Message par O'Malley »

bon les critiques de Rivette ou de Demy me semblent plus d'ordre politique que esthétique ou artistique... ce qui peut se comprendre vu que Kubrick est loin d'être un cinéaste aimable, à la manière d'un Peckinpah... Et c'est plutôt flatteur pour sa mémoire d'autant diviser...et j'espère qu'il divisera toujours (ceci-dit, depuis sa mort, j'ai l'impression qu'on lui érige de plus en plus une figure d'icône).
Je suis curieux de connaître les arguments des époux Straub pour rire un peu justement (mais je ne suis aps sûr que ce sera forcément au détriment de Kubrick).
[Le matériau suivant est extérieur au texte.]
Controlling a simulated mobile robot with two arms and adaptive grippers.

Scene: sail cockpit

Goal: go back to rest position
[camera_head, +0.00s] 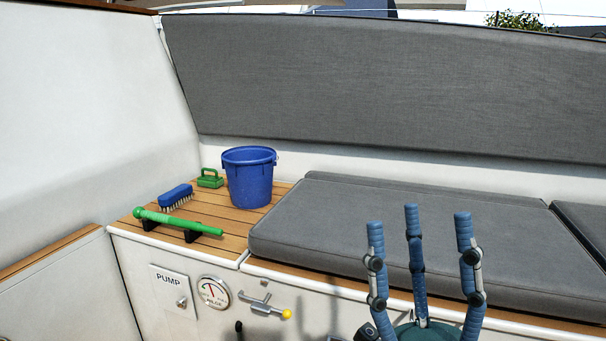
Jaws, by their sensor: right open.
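My right gripper (420,232) shows at the lower right, with its three blue fingers spread apart and pointing up. It is open and nothing is between the fingers. In the picture it overlaps the front edge of the grey seat cushion (340,225); I cannot tell how far apart they are. My left gripper is not in the head view.
A blue bucket (249,180), a blue brush (175,196), a green-handled item (210,178) and a green pump handle (175,221) sit on the slatted wooden top (215,205). Below are a gauge (213,292) and a yellow-tipped lever (265,306). The cushion top is clear.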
Sinon, Orange Mécanique est très loin d'être un film con. C'est même un chef d'oeuvre! Certes, le trait peut-être grossier: le procédé le veut et c'est un choix conscient de Kubrick qui y joue avec maestria: après tout, le film est une satire doublée d'une fable. Et comme toute fable et toute satire, sous l'artifice, le trait forcé, il y a une vision très subtile qui pose cette question (et y répond): l'homme peut-il échapper à la violence? Et si la réponse ne plait pas à certains (qu'il la jugeront destestable, cynique, froide) et bien tant pis. Le film a tout autant de légitimité qu'un autre qui en démontrerait le contraire.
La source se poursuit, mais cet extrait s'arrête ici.